It may be more difficult, but it's probably better for you. Before I went full-time standing desk, I sat on an exercise ball all day for years, and my core strength and sense of balance reflect that.
I hear this a lot. Unfortunately the science does not support the idea that sitting on a ball all day will significantly strengthen your core, but it may habitually force you into a better posture (or it may not - be careful). Functionally you'd have the same effect from sitting on a padded stool without a back.
I'm not familiar with the studies you refer to (and you don't explicitly refer to them so I can't check them) but just thought I'd note that core 'strength' could mean either muscular development or neural development of the control of those muscles.

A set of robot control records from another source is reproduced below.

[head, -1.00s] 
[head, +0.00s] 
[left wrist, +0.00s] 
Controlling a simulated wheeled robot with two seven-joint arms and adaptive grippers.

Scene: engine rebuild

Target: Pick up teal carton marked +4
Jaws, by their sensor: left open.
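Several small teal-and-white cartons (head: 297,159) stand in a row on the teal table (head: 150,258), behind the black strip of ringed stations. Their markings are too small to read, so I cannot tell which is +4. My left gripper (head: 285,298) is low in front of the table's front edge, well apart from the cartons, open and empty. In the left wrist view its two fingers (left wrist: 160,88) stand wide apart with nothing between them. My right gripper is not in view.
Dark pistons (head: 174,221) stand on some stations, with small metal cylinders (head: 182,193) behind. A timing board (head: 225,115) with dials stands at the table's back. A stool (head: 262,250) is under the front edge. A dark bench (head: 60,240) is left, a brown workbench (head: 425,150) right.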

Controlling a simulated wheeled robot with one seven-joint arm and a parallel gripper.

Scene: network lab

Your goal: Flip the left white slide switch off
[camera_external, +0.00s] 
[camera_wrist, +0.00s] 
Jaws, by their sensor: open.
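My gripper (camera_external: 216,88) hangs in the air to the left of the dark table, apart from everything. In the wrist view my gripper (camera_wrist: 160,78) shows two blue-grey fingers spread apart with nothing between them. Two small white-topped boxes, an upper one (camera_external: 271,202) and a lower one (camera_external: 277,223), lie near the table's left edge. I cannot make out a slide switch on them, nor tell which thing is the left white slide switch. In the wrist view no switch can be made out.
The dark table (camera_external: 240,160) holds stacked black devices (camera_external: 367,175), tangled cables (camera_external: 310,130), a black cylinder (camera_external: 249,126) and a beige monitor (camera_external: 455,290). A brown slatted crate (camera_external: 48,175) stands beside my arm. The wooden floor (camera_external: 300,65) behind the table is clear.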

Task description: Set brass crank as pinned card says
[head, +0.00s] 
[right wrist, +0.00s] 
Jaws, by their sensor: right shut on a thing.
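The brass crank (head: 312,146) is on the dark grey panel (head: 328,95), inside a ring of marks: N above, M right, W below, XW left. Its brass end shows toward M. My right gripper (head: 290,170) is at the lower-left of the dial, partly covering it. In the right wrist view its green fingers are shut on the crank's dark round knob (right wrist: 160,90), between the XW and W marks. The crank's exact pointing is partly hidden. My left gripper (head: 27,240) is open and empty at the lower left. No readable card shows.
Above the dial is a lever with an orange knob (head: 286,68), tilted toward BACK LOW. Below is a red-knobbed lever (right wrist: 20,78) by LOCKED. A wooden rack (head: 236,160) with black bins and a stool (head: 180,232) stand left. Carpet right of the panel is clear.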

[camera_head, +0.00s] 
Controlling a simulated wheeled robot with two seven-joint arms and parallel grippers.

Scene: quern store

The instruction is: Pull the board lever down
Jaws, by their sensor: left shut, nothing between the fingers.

To be clear there isn't a study done on bouncy balls that I know of (there probably is, I didn't look it up), just based on more fundamental science: in terms of physical adaptation there is pretty much no way to increase either neural or muscular development without an increasing intensity of stimulus, which balancing on a ball will not allow you to do. You will probably gain a small amount of both for the first week or two, but then, absent of increasing stress, your body will stop needing to adapt and stabilize.
I think with your feet wide you enter a pretty stable tripod stance. And you could easily adjust the length of the chair or give it feet. But since, I presume, neither of us has tried either device, it's all academic, isn't it?
Also, having to balance on two axes with the milking stool is much harder than with the chairless chair, which only requires you to balance on axis.